Seu sacrifício, obra que só ele era capaz de fazer, é o que nos torna aptos à salvação. Ele é nosso auxílio para salvação, mas também para a vida diária, em todas as alegrias e lutas, como companheiro leal, forte, conselheiro e amoroso.
Voltando ao verso da criação, a ideia de serviço e honra prestados pela mulher ao homem do qual foi criada é a mesma de Jesus, gerado do Pai, que a Ele serve e honra com toda plenitude e perfeição. Jesus é o modelo maior de submissão e serviço, que não é diminuído pela sua posição, pelo contrário, está sentado à destra de Deus e com ele governa por toda eternidade. Assim como o Filho foi gerado pelo Pai, é um com Ele e não inferior, e ao mesmo tempo lhe obedece e o honra, a mulher também foi feita do homem, o ajuda, faz-lhe companhia e lhe deve honra.
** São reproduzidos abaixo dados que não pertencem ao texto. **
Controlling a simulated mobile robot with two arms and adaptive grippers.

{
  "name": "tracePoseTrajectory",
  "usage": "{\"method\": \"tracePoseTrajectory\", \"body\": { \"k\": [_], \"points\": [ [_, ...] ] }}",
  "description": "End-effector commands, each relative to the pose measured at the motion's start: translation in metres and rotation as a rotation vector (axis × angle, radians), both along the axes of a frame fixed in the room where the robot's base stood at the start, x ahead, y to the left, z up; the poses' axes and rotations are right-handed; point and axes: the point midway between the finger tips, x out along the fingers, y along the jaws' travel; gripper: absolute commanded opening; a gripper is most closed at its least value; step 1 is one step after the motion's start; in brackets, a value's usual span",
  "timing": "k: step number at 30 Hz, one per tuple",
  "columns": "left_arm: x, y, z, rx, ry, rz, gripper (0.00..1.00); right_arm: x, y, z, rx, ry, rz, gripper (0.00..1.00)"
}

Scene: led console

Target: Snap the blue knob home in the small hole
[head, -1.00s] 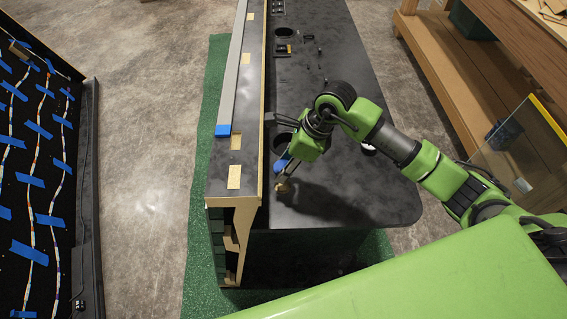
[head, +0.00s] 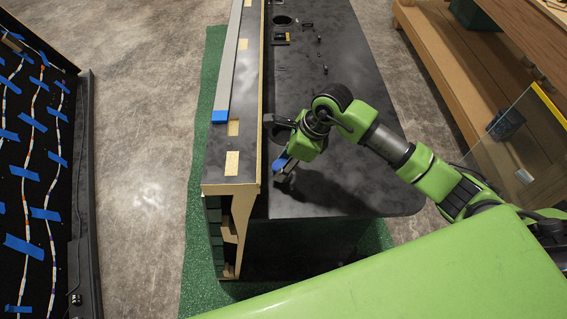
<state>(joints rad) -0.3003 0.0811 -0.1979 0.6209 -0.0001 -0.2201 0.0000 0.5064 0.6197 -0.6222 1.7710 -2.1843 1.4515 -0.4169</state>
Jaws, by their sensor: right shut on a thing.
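My right gripper (head: 284,175) hangs over the near left part of the dark console top (head: 350,185), close to the wooden ledge. Its fingers are shut on a small thing, most likely the blue knob, which is too small and too covered to make out. A blue patch shows on the side of the gripper; I cannot tell whether it is part of the gripper. I cannot pick out the small hole; the wrist and fingers cover part of the top. My left gripper is not in view.
A raised wooden ledge (head: 231,165) runs along the console's left side. Small dark parts (head: 281,39) and a round opening (head: 283,20) lie at the far end. A board with taped light strips (head: 35,180) stands at left; a wooden shelf (head: 450,70) at right.

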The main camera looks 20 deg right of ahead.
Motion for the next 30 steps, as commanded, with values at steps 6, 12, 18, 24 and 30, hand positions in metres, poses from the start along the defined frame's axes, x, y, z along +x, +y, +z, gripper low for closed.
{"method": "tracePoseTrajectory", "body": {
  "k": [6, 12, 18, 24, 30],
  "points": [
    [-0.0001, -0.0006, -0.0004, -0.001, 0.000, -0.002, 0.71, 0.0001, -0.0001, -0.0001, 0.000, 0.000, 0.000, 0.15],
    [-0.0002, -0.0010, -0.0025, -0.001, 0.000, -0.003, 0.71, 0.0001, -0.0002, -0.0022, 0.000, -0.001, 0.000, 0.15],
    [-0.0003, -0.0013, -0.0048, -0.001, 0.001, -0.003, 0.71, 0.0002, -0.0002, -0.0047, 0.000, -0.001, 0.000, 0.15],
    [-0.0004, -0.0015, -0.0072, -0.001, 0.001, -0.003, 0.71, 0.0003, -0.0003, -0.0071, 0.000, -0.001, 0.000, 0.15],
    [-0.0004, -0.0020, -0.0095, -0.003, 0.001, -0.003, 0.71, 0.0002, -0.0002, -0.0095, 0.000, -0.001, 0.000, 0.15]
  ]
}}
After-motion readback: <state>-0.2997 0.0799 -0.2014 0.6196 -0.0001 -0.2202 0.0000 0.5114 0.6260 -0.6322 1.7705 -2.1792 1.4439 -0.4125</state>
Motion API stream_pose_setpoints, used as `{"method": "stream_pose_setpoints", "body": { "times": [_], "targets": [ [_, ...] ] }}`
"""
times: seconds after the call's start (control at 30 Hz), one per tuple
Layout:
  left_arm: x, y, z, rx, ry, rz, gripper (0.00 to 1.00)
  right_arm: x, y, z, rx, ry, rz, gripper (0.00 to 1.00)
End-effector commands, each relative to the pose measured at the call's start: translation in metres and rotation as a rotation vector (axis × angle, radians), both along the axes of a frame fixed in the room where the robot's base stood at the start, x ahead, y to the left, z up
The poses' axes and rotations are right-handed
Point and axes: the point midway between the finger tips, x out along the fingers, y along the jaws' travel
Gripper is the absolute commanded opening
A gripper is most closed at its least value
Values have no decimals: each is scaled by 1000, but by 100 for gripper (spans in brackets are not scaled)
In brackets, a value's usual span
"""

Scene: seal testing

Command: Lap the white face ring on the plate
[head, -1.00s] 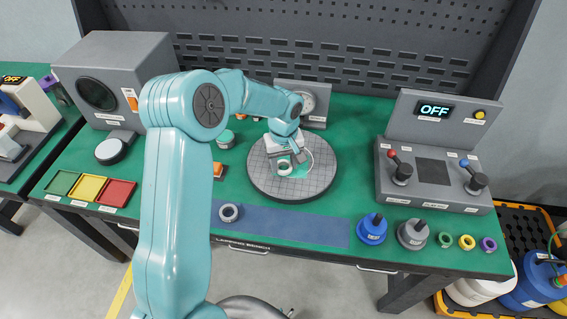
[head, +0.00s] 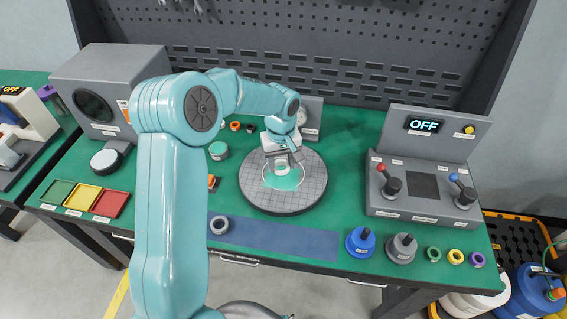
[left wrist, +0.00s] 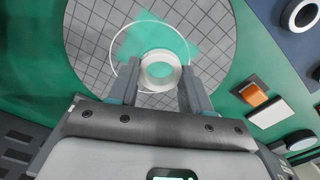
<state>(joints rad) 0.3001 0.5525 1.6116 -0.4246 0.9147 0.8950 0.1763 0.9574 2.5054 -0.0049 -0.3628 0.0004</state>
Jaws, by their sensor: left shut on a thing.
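The white face ring (head: 282,168) is on the round grey gridded plate (head: 262,199), over a teal patch inside a thin white circle. My left gripper (head: 281,163) points down over the plate and is shut on the ring. In the left wrist view the ring (left wrist: 160,70) sits between the two fingers of my left gripper (left wrist: 159,84), with the plate (left wrist: 84,40) close beneath it. Whether the ring touches the plate all round cannot be told. My right gripper is not in view.
A control box (head: 424,186) with two levers and an OFF display stands at right. Blue (head: 360,242) and grey (head: 401,248) knobbed weights stand at the front right. Coloured trays (head: 83,199) lie at left.

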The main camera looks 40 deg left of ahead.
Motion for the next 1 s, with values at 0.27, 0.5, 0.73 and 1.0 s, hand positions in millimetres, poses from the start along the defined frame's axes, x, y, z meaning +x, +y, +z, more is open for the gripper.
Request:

Considerando a ação de Deus como ajudador, é possível imaginar que as mulheres devam ter uma disposição mais benevolente e compassiva. Devemos estar sempre prontas a ajudar e a socorrer não só ao homem, mas a todo necessitado e todos em aflição. Talvez seja por isso que Paulo insiste nas boas obras por parte das mulheres como padrão de comportamento e como característica delimitadora do papel da mulher na igreja.
Ao homem foram dados outros papéis e outros atributos de Deus a serem refletidos. Mas nós mulheres, quando somos auxiliadoras, copiamos, refletimos o próprio Deus! Isso é muito mais do que simples disputa de gêneros. O papel da mulher como auxiliadora se estende a toda humanidade.
Enquanto propósito divino para a mulher, posso afirmar com certeza que é seu papel ser de socorro, apoio e ajuda para o homem – humanidade. À mulher não foi apenas ordenado, mas também estão potencializadas as habilidades de ser acolhedora e disponível como um boa ajudadora.
“A palavra ‘ezer’ [auxiliadora] é uma manifestação da imagem divina na natureza da mulher”. Fernando Meyer
É definitivamente uma honra para qualquer mulher viver esta verdade!